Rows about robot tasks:
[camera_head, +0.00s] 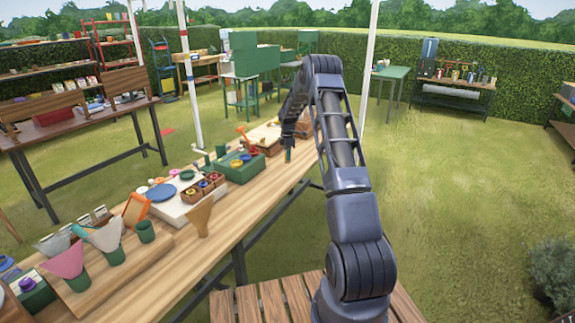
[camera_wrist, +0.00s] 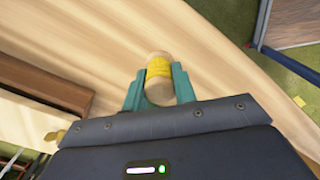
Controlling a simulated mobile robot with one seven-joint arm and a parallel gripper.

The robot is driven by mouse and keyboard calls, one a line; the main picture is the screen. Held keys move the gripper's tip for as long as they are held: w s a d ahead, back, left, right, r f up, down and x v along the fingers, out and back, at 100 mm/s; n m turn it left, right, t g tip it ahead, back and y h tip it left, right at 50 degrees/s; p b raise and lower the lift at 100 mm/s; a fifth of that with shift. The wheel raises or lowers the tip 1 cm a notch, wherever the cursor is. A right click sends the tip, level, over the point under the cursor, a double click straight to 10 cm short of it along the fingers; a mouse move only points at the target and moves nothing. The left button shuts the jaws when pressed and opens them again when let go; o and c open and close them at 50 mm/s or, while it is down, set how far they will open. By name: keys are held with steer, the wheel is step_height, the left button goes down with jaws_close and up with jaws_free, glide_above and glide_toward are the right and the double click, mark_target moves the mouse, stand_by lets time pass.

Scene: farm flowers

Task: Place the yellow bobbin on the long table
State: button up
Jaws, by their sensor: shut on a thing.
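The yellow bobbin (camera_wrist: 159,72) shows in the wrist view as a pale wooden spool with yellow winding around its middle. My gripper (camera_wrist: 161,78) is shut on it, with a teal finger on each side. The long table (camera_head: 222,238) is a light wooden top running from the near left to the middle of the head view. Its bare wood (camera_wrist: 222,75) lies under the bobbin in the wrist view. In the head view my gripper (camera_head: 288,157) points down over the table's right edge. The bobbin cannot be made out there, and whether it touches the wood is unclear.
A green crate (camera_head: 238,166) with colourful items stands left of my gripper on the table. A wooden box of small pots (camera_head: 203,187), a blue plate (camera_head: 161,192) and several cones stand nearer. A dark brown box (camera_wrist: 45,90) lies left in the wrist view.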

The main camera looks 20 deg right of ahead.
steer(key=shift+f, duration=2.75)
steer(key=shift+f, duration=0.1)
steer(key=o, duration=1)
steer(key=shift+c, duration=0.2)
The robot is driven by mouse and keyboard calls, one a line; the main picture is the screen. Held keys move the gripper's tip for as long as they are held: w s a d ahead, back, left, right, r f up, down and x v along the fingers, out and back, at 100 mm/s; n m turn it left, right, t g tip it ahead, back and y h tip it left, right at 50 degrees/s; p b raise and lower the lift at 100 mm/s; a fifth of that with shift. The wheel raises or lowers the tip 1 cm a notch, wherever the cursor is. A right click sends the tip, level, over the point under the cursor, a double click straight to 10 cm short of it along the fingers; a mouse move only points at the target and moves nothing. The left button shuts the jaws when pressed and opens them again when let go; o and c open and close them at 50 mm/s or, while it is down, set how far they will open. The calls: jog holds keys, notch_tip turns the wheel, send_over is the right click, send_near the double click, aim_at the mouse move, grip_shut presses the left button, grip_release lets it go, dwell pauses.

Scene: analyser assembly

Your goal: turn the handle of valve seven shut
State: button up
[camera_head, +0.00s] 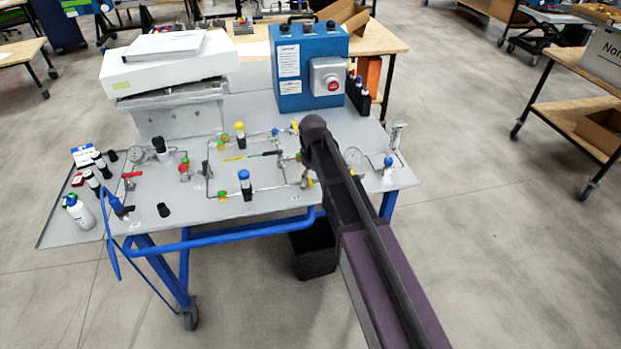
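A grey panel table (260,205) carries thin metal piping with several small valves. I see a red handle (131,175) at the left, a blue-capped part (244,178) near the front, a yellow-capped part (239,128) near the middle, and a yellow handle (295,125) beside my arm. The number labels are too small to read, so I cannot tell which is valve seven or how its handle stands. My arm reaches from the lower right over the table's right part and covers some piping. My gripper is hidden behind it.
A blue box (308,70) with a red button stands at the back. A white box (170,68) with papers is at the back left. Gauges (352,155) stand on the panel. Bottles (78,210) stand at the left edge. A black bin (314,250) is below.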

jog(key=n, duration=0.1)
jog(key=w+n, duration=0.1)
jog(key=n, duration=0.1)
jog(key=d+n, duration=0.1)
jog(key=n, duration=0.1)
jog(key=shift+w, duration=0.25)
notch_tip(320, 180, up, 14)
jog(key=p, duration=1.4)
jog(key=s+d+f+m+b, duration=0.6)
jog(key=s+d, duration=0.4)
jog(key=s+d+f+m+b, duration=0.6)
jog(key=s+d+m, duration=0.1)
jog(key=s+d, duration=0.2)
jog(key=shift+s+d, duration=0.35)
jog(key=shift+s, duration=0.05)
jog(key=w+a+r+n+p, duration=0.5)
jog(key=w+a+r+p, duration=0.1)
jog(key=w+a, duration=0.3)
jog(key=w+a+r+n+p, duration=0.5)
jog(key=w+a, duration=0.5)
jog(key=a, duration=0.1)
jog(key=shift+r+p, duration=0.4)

==

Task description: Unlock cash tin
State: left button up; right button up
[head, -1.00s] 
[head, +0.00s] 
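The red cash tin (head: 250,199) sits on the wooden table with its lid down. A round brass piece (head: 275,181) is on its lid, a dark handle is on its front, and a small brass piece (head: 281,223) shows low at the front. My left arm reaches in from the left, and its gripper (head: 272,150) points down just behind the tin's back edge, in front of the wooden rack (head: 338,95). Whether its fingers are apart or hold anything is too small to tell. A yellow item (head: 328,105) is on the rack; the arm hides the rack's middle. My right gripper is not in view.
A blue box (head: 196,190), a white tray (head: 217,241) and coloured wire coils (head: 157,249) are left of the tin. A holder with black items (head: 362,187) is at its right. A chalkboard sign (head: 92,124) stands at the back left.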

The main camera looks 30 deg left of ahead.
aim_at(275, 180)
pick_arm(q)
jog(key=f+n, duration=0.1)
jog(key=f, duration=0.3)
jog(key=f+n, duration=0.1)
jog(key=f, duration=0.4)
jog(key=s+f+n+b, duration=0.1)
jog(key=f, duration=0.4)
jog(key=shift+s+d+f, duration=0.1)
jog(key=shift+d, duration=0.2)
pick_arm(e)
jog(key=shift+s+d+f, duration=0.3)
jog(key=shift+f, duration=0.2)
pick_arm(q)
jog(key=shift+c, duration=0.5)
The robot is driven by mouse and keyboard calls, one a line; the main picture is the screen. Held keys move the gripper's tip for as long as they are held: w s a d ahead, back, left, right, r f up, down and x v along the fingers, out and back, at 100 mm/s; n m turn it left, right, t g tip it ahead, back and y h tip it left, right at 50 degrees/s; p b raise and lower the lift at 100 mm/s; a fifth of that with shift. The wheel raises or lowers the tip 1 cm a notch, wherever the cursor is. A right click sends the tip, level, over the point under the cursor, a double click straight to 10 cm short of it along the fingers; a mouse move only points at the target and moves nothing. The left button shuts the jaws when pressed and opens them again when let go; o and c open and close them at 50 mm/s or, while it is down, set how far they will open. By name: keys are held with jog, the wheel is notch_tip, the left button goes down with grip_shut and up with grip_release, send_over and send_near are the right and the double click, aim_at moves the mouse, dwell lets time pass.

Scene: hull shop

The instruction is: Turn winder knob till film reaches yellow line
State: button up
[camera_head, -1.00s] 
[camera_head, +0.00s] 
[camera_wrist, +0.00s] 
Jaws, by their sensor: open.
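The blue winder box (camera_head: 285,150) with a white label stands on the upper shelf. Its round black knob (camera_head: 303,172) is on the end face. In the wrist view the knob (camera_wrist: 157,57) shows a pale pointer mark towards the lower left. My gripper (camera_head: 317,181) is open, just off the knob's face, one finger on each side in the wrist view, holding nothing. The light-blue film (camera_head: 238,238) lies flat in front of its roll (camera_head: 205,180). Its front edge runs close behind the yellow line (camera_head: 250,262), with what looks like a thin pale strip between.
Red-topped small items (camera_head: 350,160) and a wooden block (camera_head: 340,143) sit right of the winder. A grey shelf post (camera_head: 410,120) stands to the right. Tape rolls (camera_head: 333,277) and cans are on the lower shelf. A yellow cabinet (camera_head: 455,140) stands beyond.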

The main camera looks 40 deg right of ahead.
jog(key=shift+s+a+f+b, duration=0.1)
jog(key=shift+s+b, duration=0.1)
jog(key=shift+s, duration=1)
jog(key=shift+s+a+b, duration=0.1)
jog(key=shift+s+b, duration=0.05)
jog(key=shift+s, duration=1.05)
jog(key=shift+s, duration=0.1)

...

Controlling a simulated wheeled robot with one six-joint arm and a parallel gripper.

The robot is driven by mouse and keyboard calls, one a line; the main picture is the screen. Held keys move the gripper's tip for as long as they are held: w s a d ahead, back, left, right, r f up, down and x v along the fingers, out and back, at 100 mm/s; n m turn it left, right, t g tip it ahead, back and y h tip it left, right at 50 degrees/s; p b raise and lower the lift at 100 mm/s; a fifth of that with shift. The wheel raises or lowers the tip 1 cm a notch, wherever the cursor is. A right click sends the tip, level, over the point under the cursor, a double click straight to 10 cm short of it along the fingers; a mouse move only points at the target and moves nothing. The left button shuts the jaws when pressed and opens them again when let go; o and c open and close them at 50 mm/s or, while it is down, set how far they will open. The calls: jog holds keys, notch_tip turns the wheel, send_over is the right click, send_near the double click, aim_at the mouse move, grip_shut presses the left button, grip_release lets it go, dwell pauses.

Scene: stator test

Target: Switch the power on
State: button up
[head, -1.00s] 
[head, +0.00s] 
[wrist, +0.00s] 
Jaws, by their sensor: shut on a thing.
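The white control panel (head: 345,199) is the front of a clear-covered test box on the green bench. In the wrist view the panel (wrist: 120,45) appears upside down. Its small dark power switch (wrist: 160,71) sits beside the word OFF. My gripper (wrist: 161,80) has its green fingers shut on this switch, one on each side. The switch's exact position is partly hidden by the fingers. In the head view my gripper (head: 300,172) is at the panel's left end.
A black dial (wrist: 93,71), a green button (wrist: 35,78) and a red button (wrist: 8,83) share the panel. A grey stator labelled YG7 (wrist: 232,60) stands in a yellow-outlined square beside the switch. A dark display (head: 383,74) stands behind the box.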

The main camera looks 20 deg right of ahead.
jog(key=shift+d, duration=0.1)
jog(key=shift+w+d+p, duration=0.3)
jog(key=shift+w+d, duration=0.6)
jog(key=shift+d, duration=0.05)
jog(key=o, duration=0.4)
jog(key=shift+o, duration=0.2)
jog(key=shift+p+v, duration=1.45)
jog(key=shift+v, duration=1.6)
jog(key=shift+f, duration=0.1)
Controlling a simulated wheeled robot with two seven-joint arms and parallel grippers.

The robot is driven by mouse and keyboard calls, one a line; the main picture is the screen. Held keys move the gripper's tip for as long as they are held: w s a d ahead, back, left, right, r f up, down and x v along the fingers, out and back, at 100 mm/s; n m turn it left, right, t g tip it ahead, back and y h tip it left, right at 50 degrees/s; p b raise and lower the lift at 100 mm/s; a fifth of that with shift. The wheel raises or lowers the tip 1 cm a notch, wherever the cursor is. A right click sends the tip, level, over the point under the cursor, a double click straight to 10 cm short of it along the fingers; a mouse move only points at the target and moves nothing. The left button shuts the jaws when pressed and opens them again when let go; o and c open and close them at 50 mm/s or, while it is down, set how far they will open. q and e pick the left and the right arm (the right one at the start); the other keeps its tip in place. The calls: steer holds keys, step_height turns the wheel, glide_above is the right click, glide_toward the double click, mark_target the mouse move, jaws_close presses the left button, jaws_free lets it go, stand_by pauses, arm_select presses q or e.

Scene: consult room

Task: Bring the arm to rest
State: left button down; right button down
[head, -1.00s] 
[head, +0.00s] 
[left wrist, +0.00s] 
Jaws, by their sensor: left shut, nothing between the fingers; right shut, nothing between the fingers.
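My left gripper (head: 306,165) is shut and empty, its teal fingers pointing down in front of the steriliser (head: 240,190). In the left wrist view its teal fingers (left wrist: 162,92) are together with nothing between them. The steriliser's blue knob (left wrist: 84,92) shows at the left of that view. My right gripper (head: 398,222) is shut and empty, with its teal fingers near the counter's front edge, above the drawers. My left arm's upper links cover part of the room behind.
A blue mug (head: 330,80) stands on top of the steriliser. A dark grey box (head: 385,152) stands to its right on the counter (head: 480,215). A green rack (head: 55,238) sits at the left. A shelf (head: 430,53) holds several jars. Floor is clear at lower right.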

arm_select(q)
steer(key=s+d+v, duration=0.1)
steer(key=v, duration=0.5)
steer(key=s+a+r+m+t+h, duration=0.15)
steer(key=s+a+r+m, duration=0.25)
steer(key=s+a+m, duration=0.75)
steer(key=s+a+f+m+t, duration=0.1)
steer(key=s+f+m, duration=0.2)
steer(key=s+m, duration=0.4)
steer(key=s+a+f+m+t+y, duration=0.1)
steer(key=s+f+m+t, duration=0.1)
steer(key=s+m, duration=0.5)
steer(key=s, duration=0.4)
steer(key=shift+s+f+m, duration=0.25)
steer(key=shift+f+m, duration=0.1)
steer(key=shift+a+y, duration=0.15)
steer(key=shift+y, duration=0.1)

WHAT THE TASK REQUIRES: Among the lines of the data, identify those with the word "Controlling". Copy each of them.

RESULT OF THE TASK:
Controlling a simulated mobile robot with one seven-joint arm and a parallel gripper.
Controlling a simulated wheeled robot with one six-joint arm and a parallel gripper.
Controlling a simulated wheeled robot with two seven-joint arms and parallel grippers.

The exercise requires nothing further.